Egypt's interim President Adly Mansour has called for an urgent meeting on Wednesday with top political figures to reach a consensus on a newly issued law governing the country's upcoming presidential elections.
The 60-article law, issued by Mansour on Saturday, has drawn criticism from several political forces, most notably for an article rejecting appeals of the election's results, which some have labeled as "unconstitutional."
The meeting on Wednesday at Ittihadiya presidential palace will try to reach an agreement on the law's most contentious issues, said Mohamed Anwar El-Sadat, head of the liberal Reform and Development Party (RDP), who will be attending the talks with Mansour.
El-Sadat said that the meeting is "a good step" and proof that Mansour wants to listen to more viewpoints regarding the law's final draft.
"I think that if President Mansour finds that there must be a new change for the law to gain consensus, he will not hesitate to adopt it," El-Sadat said.
The backlash over the elections law highlights an emerging divide in Egypt's current political climate, with opposition figures speaking out against what they say is the interim government's failure to uphold the ideals of the 2011 uprising.
Speaking at a press conference on Monday, Nasserist politician and 2012 presidential contender Hamdeen Sabbahi said that the law's article 7, which prohibits appeals, "violates" the recently amended constitution and presents a setback to Egypt's democratic hopes.

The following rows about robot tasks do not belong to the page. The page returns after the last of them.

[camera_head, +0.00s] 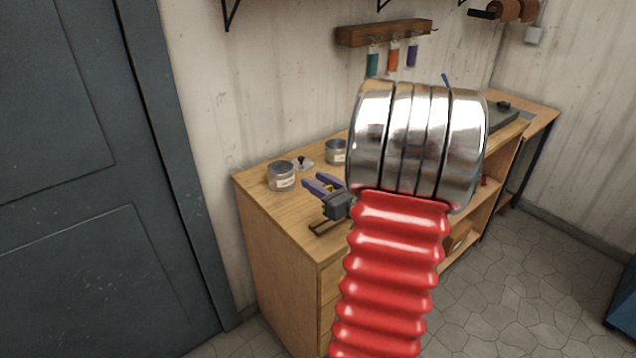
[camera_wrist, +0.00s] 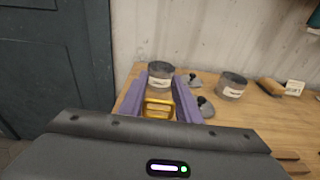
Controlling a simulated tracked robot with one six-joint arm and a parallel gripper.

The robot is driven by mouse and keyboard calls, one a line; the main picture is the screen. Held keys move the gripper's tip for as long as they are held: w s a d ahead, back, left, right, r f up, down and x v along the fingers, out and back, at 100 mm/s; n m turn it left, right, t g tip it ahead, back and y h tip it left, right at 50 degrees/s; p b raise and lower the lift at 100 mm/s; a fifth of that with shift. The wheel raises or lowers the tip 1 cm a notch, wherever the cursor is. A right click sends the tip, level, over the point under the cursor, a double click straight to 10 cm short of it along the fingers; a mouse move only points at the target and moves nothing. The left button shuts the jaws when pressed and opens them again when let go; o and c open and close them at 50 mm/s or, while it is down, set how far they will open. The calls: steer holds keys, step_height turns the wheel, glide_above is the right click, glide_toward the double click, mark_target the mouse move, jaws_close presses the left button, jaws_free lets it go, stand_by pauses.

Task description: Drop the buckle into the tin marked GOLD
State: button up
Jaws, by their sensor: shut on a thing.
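The gold buckle (camera_wrist: 158,108) is held between the purple fingers of my gripper (camera_wrist: 161,88) in the wrist view. In the head view my gripper (camera_head: 318,183) is over the left part of the workbench, with a bit of yellow between its fingers. One grey tin (camera_wrist: 161,72) with a pale label stands just beyond the fingertips; it also shows in the head view (camera_head: 282,180). A second grey tin (camera_wrist: 232,88) stands to its right, in the head view partly behind my arm (camera_head: 335,153). The lettering on both labels is too small to read.
Lids with dark knobs (camera_wrist: 190,81) lie on the wooden bench (camera_wrist: 255,118) near the tins. A brush-like item (camera_wrist: 272,88) and a white card (camera_wrist: 294,87) lie farther right. A dark door (camera_head: 75,180) is at the left. My arm hides the bench's middle.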

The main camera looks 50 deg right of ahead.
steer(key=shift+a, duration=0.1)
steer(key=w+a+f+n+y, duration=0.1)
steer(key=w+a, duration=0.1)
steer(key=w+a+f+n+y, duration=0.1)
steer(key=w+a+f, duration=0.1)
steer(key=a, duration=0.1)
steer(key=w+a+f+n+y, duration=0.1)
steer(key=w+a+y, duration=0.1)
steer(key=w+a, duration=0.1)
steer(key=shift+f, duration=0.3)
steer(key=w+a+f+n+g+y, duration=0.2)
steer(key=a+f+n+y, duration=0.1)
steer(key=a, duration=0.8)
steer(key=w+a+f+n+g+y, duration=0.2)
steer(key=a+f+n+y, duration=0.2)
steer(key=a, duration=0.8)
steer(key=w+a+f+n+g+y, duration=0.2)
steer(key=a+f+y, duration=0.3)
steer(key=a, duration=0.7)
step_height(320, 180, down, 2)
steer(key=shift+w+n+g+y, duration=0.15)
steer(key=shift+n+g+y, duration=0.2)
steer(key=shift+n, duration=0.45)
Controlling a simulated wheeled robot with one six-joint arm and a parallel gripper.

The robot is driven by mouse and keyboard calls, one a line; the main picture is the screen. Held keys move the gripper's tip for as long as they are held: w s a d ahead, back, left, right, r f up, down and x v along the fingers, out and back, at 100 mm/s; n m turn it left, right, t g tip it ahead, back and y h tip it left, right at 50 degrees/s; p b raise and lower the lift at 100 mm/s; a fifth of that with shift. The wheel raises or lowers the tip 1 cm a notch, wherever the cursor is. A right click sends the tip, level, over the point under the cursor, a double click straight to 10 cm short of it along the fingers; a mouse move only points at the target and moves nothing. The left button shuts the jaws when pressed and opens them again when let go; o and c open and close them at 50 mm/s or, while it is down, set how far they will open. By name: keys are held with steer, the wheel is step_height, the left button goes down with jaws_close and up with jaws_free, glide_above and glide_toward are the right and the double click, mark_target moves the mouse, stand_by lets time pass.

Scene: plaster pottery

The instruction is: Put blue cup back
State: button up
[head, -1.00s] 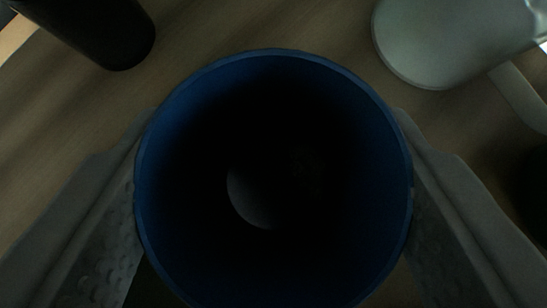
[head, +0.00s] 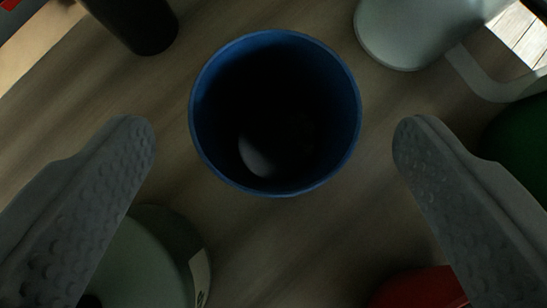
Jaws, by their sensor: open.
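The blue cup (head: 275,190) stands upright on a wooden surface, seen from above into its dark inside. A pale spot shows at its bottom. My gripper (head: 273,135) is open, with one grey studded finger on each side of the picture. The fingers are apart from the cup, with clear gaps on both sides, and the cup's rim lies between and a little beyond the fingertips.
The wooden surface (head: 290,235) holds a black cylinder (head: 140,22) at upper left and a pale mug (head: 408,35) at upper right. A grey-green vessel (head: 150,255) is at lower left, a red object (head: 420,290) at lower right, and a dark green one (head: 522,140) at the right edge.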

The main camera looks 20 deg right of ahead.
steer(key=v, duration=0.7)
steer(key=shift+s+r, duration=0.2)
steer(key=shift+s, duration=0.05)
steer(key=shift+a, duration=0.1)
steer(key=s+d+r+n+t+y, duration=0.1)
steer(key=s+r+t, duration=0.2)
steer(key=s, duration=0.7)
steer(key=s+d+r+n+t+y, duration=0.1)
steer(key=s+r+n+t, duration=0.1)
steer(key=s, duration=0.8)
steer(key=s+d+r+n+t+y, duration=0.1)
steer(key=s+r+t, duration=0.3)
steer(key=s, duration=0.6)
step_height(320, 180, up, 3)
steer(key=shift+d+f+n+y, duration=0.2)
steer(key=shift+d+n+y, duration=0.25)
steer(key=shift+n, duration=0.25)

Sabbahi has announced he will contend the 2014 presidential elections alongside Defence Minister Abdel-Fattah El-Sisi, widely expected to win the popular vote although he has yet to officially declare his candidacy.
Hossam Mounis, media spokesman for Sabbahi's political party The Egyptian Popular Current, drew El-Sisi into the debate over the elections law, saying that it had been "tailored to serve El-Sisi's interests."
"The law brings the country back to the Mubarak era when laws were being tailored to serve the regime," Mounis said.